I have 3 x 10TB WD Red Plus drives. Should I consider them consumer grade junk?
I had a situation where I managed to bump the power cord of my Truenas and it went down… not a power surge off/instant on… it completely went down. Restarted and there was some ZFS activitiy in the startup screens to recover everything. All was fine after restoart.
Left the system running overnight. Next morning came in and heard one of the drives spinning up, then there was a grating sound, a click and console would throw a mean looking error and the process would repeat… looked like it had been going on for hours and hours.
It’s just a test system so I took it down, booted up again. same behavior.
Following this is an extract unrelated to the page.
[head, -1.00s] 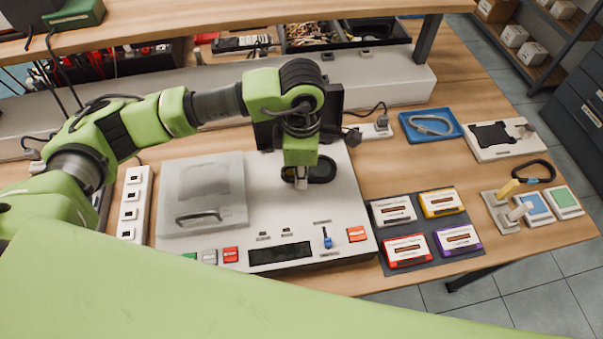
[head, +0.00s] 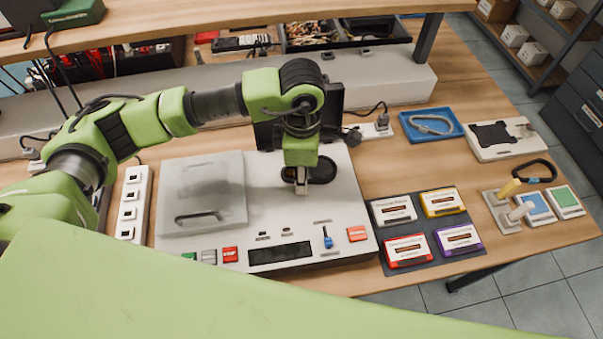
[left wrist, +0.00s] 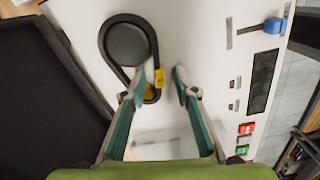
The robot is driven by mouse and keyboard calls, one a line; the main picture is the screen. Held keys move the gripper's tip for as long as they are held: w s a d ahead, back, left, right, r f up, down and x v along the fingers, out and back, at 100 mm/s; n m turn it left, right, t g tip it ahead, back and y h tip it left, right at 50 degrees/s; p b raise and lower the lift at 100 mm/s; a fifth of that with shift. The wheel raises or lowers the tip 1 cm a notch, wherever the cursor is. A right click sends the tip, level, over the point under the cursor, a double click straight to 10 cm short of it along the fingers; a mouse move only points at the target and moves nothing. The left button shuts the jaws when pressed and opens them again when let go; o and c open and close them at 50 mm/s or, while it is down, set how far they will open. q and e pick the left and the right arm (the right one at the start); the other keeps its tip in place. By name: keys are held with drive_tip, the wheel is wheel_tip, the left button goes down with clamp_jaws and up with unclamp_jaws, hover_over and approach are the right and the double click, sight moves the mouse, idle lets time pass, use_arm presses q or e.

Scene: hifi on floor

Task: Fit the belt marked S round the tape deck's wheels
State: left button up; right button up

took it down again took the drives out of the case and then put each drive into a usb external enclosure. Connected it to another PC and tested the drives under Windows with WD tools:
WD Drive Utilties didn’t see the drives
WD Discovery didn’t either … even though Windows 11 Disk Management could see the disks
Eventually blew away the partition on one and formatted with Win11 Disk management , then … WDD could see the drive but none of the utilities appeared.
Finally found WD Kitfox and it could see the drives. ran tests on the two drives … both passed all the Quick tests with not one abnormal sound.
Does that sound like a false positive on “all green” statuses with Kitfox? Is there some other utility to test with?
Some tools can’t recognize drives in USB enclosures because the USB interface chip & it’s firmware may not have been designed to pass through all things, like SMART needs too.
Drives can fail early on, thus the common consensus is to test before use in production. These forums have various opinions on how much testing is needed, so search around.
Sudden power offs can damage disks. Its rare but happens.
It is not clear in your message if you tested the noisy drive. At one point you said:
I have 3x10 WD Red Plus drives. In this iteration of testing, I only put two of the drives into the server and set up Raid 0 mirroring with 2 of the drives.
I tested the noisy drive and the other …no difference in WDFox tests… and no noise from the noisy drive at all.
I have a startech drive dock on order. Wondered what software tools I should use once it arrives.
p.s. i also wondered if i encountered a sata port issue. the motherboard is a used iBuyPower/ASRock OEM pull which is new to me but 2018 vintage release… exhibits no issues as far as I can tell.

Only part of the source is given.